Problem:
Return each line of the listing below, unchanged, and omit the images.
»»
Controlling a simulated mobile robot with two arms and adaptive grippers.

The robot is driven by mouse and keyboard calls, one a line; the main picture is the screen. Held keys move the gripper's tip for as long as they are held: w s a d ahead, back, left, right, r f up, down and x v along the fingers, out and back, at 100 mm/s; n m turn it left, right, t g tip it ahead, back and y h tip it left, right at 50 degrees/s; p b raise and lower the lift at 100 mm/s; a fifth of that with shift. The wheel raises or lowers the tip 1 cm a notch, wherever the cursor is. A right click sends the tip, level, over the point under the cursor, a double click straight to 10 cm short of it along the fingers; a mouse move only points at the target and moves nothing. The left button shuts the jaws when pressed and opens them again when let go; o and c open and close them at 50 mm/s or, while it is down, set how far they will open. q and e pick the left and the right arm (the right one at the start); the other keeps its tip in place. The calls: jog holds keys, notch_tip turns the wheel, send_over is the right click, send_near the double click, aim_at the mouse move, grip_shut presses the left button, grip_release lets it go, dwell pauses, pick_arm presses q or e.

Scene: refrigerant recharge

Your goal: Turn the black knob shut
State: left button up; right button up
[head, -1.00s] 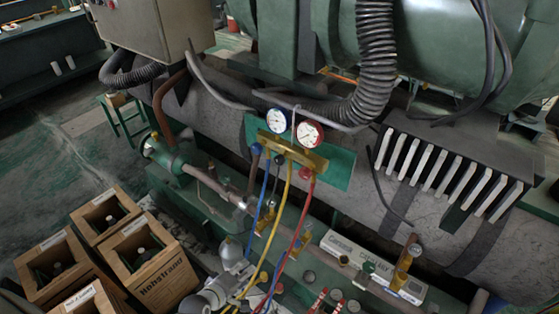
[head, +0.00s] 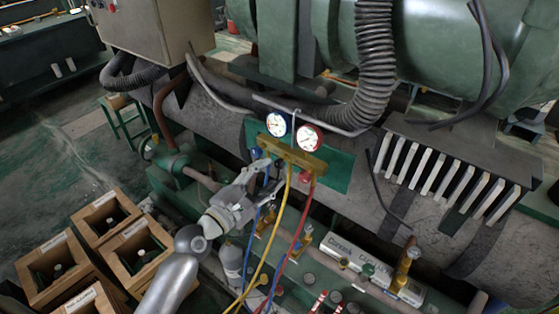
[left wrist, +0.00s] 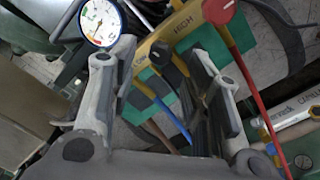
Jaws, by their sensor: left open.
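The black knob (left wrist: 160,53) shows in the left wrist view, on the front of the brass manifold (left wrist: 181,27). My left gripper (left wrist: 162,62) is open, with one finger on each side of the knob in that view. I cannot tell if the fingers touch it. In the head view my left gripper (head: 265,178) reaches up to the manifold (head: 292,154) from the lower left and largely hides the black knob. The blue knob (head: 255,153) and red knob (head: 305,177) sit at the manifold's two ends. My right gripper is not in view.
A blue-rimmed gauge (head: 278,124) and a red-rimmed gauge (head: 308,138) stand above the manifold. A yellow hose (head: 272,245) and a red hose (head: 298,225) hang below. Wooden crates (head: 140,250) stand at lower left. A long carton (head: 350,257) lies at lower right.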

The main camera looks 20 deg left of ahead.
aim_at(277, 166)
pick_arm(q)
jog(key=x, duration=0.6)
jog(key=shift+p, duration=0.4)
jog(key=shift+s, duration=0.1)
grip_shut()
««
Answer to this exercise:
Controlling a simulated mobile robot with two arms and adaptive grippers.

The robot is driven by mouse and keyboard calls, one a line; the main picture is the screen. Held keys move the gripper's tip for as long as they are held: w s a d ahead, back, left, right, r f up, down and x v along the fingers, out and back, at 100 mm/s; n m turn it left, right, t g tip it ahead, back and y h tip it left, right at 50 degrees/s; p b raise and lower the lift at 100 mm/s; a fifth of that with shift. The wheel raises or lowers the tip 1 cm a notch, wherever the cursor is. A right click sends the tip, level, over the point under the cursor, a double click straight to 10 cm short of it along the fingers; a mouse move only points at the target and moves nothing. The left button shuts the jaws when pressed and opens them again when let go; o and c open and close them at 50 mm/s or, while it is down, set how far they will open. q and e pick the left and the right arm (the right one at the start); the other keeps its tip in place. The calls: jog holds keys, notch_tip turns the wheel, send_over is the right click, send_near the double click, aim_at the mouse move, grip_shut presses the left button, grip_release lets it go, dwell pauses, pick_arm presses q or e.

Scene: refrigerant recharge

Your goal: Turn the black knob shut
State: left button up; right button up
[head, -1.00s] 
[head, +0.00s] 
[left wrist, +0.00s] 
Jaws, by their sensor: left open.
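The black knob (left wrist: 160,53) shows in the left wrist view, on the front of the brass manifold (left wrist: 181,27). My left gripper (left wrist: 162,62) is open, with one finger on each side of the knob in that view. I cannot tell if the fingers touch it. In the head view my left gripper (head: 265,178) reaches up to the manifold (head: 292,154) from the lower left and largely hides the black knob. The blue knob (head: 255,153) and red knob (head: 305,177) sit at the manifold's two ends. My right gripper is not in view.
A blue-rimmed gauge (head: 278,124) and a red-rimmed gauge (head: 308,138) stand above the manifold. A yellow hose (head: 272,245) and a red hose (head: 298,225) hang below. Wooden crates (head: 140,250) stand at lower left. A long carton (head: 350,257) lies at lower right.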

The main camera looks 20 deg left of ahead.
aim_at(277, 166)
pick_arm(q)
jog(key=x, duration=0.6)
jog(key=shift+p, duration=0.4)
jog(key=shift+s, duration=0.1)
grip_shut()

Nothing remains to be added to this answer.